An excerpt from my notes on the Day of Atonement
On the day of Atonement, the Israelites were to practice "self-denial" (traditionally understood to mean fasting) (Lev. 23:32). Isaiah 58:6 and 7 say,
Is not this the kind of fasting I have chosen: to loose the chains of injustice and untie the cords of the yoke, to set the oppressed free and break every yoke? Is it not to share your food with the hungry and to provide the poor wanderer with shelter--when you see the naked, to clothe him, and not to turn away from your own flesh and blood?
These verses show that God values a self-giving lifestyle much more than ritual self-deprivation. God wants us to live from the heart, not the stomach. This is why Jesus said, “If anyone wants to come after me, he must deny himself, take up his cross daily, and follow me” (Luke 9:23). The Christ lifestyle is one lived unto the cross.
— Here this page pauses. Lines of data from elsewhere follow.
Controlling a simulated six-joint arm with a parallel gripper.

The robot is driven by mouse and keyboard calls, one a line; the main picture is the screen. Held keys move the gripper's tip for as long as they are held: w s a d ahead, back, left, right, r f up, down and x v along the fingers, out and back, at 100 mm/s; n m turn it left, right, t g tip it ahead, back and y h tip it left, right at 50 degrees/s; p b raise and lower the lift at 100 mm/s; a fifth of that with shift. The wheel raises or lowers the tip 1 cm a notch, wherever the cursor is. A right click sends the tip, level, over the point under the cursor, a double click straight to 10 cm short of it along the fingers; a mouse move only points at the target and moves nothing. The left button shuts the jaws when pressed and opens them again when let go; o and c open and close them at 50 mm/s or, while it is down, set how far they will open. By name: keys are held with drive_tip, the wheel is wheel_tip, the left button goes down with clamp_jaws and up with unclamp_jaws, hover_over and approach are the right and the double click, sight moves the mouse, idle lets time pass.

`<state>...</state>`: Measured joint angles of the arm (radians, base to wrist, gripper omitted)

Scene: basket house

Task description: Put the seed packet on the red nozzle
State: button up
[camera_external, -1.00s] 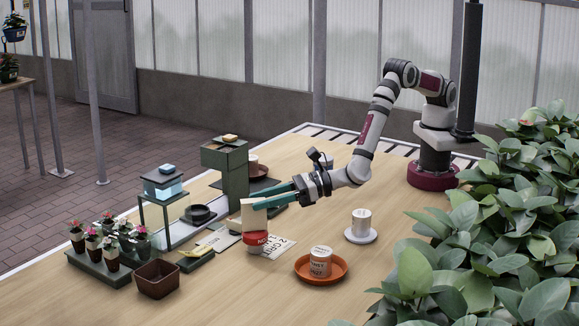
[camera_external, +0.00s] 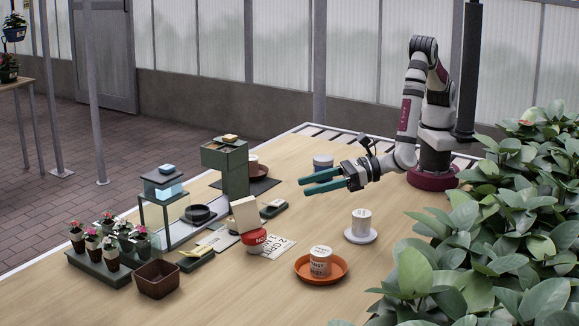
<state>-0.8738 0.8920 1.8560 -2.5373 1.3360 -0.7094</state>
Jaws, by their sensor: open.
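A cream, box-like packet (camera_external: 245,213), which looks like the seed packet, stands tilted on top of a red round piece (camera_external: 253,239), which looks like the red nozzle. The two touch, and the red piece sits on the table beside a printed card. My gripper (camera_external: 304,184) is open and empty. It is above the table, to the right of and behind the packet, well apart from it. Its two teal fingers point left.
An orange saucer (camera_external: 302,277) with a white labelled tin (camera_external: 320,262) and a white cup (camera_external: 361,222) on a saucer stand to the right. A green box stand (camera_external: 224,170) is behind. A brown pot (camera_external: 157,282) and potted flowers are at left. Leafy plants (camera_external: 500,230) line the right edge.

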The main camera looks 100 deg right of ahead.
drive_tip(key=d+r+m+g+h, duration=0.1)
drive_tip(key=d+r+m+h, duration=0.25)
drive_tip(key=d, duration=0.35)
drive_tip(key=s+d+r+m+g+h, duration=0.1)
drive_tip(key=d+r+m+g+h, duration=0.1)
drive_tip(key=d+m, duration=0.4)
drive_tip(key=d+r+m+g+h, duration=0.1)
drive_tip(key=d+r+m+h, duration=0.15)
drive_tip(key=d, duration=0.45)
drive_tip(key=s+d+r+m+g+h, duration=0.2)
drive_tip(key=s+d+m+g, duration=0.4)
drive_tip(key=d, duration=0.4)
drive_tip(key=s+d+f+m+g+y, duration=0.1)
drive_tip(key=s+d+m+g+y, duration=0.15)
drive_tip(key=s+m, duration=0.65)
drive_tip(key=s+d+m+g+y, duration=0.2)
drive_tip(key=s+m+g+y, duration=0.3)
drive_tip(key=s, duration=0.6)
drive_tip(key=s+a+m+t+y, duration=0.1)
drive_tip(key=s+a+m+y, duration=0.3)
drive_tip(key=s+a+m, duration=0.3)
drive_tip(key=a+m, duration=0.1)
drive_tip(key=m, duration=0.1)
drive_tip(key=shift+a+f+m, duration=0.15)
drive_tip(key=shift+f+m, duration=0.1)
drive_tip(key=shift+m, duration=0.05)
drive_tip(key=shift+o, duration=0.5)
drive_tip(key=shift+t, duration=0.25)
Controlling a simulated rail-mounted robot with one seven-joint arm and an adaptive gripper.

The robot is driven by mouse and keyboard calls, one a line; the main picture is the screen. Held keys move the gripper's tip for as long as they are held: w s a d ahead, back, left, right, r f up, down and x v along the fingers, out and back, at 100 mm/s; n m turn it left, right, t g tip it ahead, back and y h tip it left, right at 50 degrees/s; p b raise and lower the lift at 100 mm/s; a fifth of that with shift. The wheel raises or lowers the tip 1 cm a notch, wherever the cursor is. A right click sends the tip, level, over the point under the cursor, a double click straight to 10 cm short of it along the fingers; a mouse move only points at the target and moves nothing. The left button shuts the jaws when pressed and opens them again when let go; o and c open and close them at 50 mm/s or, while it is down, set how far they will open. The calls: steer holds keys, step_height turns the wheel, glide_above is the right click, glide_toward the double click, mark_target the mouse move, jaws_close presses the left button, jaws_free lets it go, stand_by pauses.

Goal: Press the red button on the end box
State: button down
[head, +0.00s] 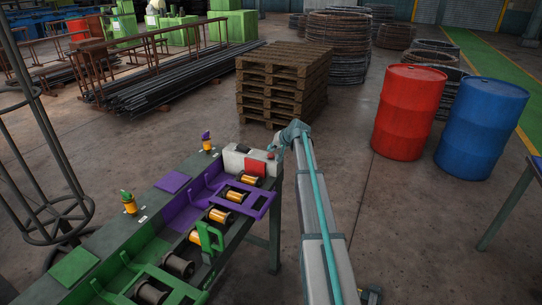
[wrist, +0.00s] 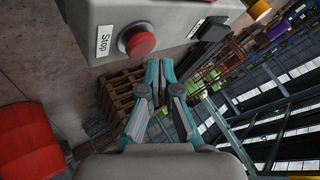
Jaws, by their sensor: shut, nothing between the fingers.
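The end box (head: 236,158) is pale grey and stands at the far end of the bench in the head view. In the wrist view the box (wrist: 175,15) fills the top, with a round red button (wrist: 137,41) on its face beside a "Stop" label (wrist: 103,40). My gripper (head: 275,150) is at the box's right end in the head view. In the wrist view my gripper (wrist: 160,64) is shut and empty, its teal fingertips below and right of the button. A visible gap separates fingertips and button in the picture; depth is hard to tell.
A dark switch (wrist: 212,30) sits right of the button on the box. Purple (head: 190,210) and green (head: 75,265) trays with several spools line the bench. A pallet stack (head: 280,85), a red drum (head: 408,110) and a blue drum (head: 480,125) stand on the floor beyond.

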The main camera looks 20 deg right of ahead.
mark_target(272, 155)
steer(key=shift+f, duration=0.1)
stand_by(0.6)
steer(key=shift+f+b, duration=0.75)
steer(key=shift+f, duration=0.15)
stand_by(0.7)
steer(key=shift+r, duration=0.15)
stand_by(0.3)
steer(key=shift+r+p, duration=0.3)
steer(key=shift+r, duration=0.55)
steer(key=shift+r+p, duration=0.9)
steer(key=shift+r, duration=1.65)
This is true fasting.Second Corinthians 5:15 says, “And he died for all, that those who live should no longer live for themselves but for him who died for them and was raised again.” For any Israelite who took to heart the full significance of the sin offering on the Day of Atonement, not eating might be a natural response of repentance, besides being commanded by God. In the same way, we respond to Christ's sin offering by "fasting," by living for Him and not ourselves. This isn't a rule God imposes on us. It is the natural response of a heart changed by the love of Christ who gave Himself for us.